Tuesday, 9 October 2012

13th Century Feminine Names

File:Allegory of Music (Echecs amoureux).jpg

I love coming across name related research, particularly one that deals with the medieval era. These names were collected by Brian M. Scott from A Dictionary of English Surnames. Although I have searched and searched (and will keep doing so!), I wasn't able to access the original source to double check. Still, there were so many pretty, elegant, and fun names that I couldn't help myself. I picked a few that interested me, but I highly recommend the original work - there are so many names to look through.

Alviva - Sure there's Aviva to consider, but a sneaking a little L in there doesn't hurt anybody. It comes from the Anglo-Saxon Ælfgifu meaning 'elf gift'. Ælfgifu was a woman of noble birth, married to King Cnut of England and Denmark. Other spellings include Elviva and Alveva.

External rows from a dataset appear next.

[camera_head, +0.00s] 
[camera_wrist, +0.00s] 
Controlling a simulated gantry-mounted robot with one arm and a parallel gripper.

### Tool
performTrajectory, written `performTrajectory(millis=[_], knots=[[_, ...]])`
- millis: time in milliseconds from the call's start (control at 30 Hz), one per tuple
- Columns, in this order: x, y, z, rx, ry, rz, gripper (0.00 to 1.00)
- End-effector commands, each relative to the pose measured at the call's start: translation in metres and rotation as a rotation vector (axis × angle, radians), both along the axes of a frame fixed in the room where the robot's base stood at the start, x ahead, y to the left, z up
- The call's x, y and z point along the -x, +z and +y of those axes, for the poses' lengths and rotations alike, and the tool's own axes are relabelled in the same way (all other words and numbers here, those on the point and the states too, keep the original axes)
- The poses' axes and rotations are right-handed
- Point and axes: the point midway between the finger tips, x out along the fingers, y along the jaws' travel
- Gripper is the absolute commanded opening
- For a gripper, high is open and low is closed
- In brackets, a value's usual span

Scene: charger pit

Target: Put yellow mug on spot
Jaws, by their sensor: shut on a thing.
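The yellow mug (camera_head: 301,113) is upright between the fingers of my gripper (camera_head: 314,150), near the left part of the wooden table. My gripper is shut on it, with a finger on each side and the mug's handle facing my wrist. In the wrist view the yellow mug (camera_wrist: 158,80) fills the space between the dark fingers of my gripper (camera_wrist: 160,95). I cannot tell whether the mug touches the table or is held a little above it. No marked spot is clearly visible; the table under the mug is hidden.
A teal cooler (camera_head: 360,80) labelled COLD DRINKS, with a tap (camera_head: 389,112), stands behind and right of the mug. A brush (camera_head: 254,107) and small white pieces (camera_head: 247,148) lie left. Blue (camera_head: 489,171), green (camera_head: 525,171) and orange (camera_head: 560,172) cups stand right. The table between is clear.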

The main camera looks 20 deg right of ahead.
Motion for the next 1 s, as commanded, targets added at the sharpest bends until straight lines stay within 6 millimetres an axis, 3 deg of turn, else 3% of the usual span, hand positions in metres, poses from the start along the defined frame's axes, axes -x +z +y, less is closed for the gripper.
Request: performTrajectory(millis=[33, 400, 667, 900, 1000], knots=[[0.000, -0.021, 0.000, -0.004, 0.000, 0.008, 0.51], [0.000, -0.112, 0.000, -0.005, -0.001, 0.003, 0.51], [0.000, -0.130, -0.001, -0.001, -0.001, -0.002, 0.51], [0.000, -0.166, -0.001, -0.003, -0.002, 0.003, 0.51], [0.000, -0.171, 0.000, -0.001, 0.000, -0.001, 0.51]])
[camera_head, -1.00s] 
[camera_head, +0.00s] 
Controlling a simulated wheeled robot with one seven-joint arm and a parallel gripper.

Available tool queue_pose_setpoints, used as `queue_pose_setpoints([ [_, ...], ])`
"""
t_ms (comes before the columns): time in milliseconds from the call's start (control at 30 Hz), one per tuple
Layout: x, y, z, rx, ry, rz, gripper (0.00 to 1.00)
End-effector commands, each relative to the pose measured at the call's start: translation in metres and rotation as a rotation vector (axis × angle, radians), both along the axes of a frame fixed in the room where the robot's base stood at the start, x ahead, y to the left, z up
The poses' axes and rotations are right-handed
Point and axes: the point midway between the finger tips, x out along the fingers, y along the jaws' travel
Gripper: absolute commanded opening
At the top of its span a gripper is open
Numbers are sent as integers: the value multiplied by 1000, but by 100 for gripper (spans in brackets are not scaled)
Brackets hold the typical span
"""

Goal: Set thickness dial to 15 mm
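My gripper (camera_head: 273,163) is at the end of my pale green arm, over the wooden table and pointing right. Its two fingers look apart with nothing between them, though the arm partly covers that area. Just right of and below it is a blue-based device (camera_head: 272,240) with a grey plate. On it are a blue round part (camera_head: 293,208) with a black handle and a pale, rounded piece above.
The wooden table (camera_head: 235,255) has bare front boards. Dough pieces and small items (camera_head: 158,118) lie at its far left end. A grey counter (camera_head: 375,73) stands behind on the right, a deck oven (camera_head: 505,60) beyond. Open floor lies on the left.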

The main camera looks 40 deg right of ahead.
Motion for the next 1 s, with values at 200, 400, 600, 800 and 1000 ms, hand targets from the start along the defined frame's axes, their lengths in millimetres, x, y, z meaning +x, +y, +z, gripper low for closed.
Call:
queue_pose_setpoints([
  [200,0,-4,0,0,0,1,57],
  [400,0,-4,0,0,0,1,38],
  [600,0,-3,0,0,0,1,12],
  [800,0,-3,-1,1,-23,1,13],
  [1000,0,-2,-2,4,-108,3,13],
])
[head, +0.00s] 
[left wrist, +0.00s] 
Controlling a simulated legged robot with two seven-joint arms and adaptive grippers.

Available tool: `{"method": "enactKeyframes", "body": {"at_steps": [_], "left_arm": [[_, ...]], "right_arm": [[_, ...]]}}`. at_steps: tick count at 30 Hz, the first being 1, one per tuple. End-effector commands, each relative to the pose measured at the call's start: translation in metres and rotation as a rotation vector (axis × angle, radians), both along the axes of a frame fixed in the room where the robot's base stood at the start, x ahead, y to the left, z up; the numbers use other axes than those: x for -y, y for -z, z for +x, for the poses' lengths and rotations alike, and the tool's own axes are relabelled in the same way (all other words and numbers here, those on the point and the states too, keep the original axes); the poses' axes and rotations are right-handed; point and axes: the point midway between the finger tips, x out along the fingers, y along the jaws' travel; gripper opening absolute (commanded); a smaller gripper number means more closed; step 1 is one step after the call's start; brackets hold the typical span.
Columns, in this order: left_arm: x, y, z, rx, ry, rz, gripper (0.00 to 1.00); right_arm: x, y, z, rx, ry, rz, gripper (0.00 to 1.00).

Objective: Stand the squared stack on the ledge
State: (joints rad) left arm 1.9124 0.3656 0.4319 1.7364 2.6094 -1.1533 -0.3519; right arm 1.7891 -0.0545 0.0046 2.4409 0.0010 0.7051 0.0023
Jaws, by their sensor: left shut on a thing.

Annora - A medieval variant of Honora, this pretty name is a clever way to get to the nicknames Ann, Annie and Nora, or to honour a family member with those names without going through a more obvious route. Annora de Braose, born in 1190, married Richard III, Count of Dreux. She also happened to have a wonderfully named sister, Flandrina.

Eda - This sweet medieval diminutive for Edith is right at home with Edie, Ada, Ida and Eva. It comes from the Old English name Eadgyð, meaning 'rich, blessed' and 'war'. Alternatively, it means 'well-mannered' in Turkish. 

Ismay - You might mistake Ismay for Esme, but Ismay has a different feel and different origins. Esme is an Old French name, softer, even in its meaning of 'esteemed' and 'lovely'; Ismay comes from Old German, meaning 'iron-strength'. Other variants to consider are the exotic sounding Ismenia, Ismena and Isamaya.

Kinna - A medieval diminutive likely derived from the Old English name Cyneburg meaning 'noble fortress' or 'noble castle'. Kinna is closely related to Kimberley in its origins, but opposite in styles. For anyone searching for a location name that is under the radar, Kinna fits the bill. It is a locality in Västra Götaland County, Sweden.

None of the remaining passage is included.